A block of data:
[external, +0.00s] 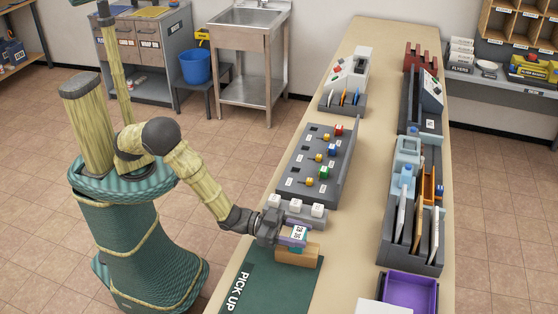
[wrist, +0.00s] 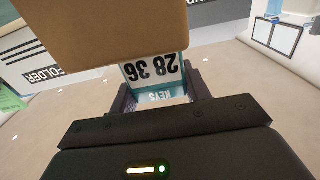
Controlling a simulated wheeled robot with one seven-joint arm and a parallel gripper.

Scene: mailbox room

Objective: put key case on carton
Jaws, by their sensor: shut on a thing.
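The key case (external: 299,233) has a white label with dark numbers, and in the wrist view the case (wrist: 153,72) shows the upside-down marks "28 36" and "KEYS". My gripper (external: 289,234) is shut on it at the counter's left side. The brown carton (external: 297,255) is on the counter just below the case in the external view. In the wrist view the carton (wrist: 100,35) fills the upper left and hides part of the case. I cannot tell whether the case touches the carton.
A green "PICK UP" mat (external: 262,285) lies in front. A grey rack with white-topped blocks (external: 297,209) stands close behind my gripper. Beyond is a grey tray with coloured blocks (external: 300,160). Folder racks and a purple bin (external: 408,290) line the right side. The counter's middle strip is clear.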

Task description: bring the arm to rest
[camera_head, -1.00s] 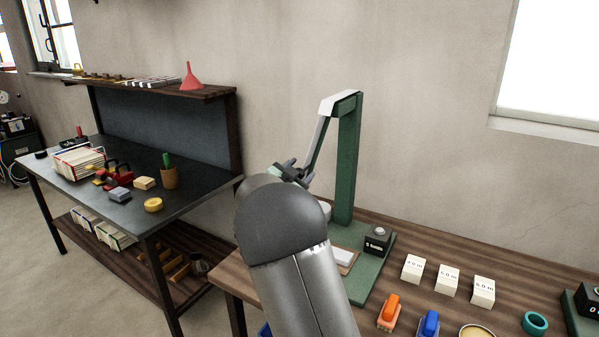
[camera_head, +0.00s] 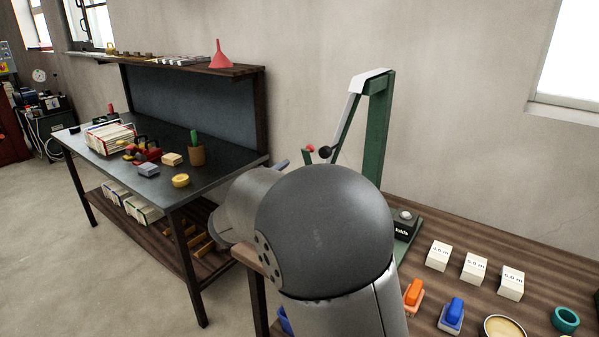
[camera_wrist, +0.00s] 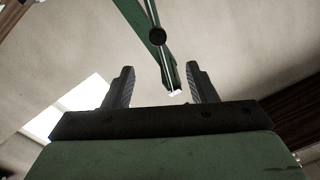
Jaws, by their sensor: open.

The request:
In the entries above, find the line that contains "Objective: put key case on carton", then repeat exactly every line from the first one through that line, with no pictures.

Written response:
[external, +0.00s] 
[wrist, +0.00s] 
Controlling a simulated wheeled robot with one seven-joint arm and a parallel gripper.

Scene: mailbox room

Objective: put key case on carton

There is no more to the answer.